Сами продавцы, эти немногословные актёры прилавков, становились вдруг участливыми, внимательными. Я знала: я вижу то, чего не видит большинство. Это был не просто доступ — это было посвящение.
Сам Елисеевский — с его хрустальными люстрами, колоннами, полками с деликатесами — выглядел как театр для избранных. В воздухе витал запах кофе, колбас и тихой гордости. Очередей там не было — был порядок, тишина и уверенность в том, что дефицит — есть. Просто он под стеклом.
Потом появилась Таня. Её Иришка была ровесницей Ромки, и они быстро подружились. Лужа — была их лужей, и любое погружение в неё означало срочную ванну и переодевание.
Таня — мать-одиночка, временно неработающая юристка. Её мама — тётя Наташа — директор гастронома на Соколе. Благодаря ей решался вопрос овощей, фруктов и даже 85% финского сливочного масла.
Сабантуи за маленьким столом — до четырнадцати человек в однушке — стали регулярными. Располагались кто как: на кровати, на табуретке, на полу, застеленном ковром — подарком от папиного приятеля. Слушали Окуджаву, читали стихи — свои и чужие. Высоцкий зазвучал для меня иначе. Было тесно — но свободно. Было трудно — но счастливо.
Москва не стала любимой. «Большая деревня» — оставалась для меня такой, с мотивами Гиляровского. Но она была фоном моей молодости, моего материнства и моего удивительного Ромки.
Прошли годы. Развод. Репатриация. Новое замужество.
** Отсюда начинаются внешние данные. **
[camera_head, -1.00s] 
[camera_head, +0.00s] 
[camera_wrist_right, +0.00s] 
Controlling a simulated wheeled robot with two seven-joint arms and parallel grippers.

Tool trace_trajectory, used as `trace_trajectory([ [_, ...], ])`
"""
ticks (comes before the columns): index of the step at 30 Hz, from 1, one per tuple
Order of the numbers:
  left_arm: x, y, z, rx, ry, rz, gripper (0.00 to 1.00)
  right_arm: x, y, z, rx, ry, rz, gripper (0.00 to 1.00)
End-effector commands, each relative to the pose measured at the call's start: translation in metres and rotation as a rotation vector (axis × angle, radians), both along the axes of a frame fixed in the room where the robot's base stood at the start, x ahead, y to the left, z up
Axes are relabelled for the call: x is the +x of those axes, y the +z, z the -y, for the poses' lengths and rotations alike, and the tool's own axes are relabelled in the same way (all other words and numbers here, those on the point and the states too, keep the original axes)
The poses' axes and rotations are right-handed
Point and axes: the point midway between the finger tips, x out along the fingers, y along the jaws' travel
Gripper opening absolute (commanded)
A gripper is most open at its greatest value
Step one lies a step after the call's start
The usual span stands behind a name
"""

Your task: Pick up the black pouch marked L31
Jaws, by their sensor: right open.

Взрослые дети, внуки...Меня по- прежнему тянет к Ахматовой — как к внутреннему камертону.
Я пью за разоренный дом,
За злую жизнь мою,
За одиночество вдвоем,
И за тебя я пью,—
За ложь меня предавших губ,
За мертвый холод глаз,
За то, что мир жесток и груб,
За то, что Бог не спас.
— И всё сильнее понимаю её слова:
«Но и тогда к живым меня не отнесли…»
Мысли эти не были печальными — скорее прозрачными, как родниковая вода, в которой отражается лицо прожитой жизни.
И, пожалуй, это и была та самая поэзия, что живёт во мне — без прикрас, но с достоинством.
(Записано много лет спустя — с благодарностью за жизнь, за театр, за Ромку и за голос Ахматовой, что звучал сквозь шум очередей и стихи за кухонным столом).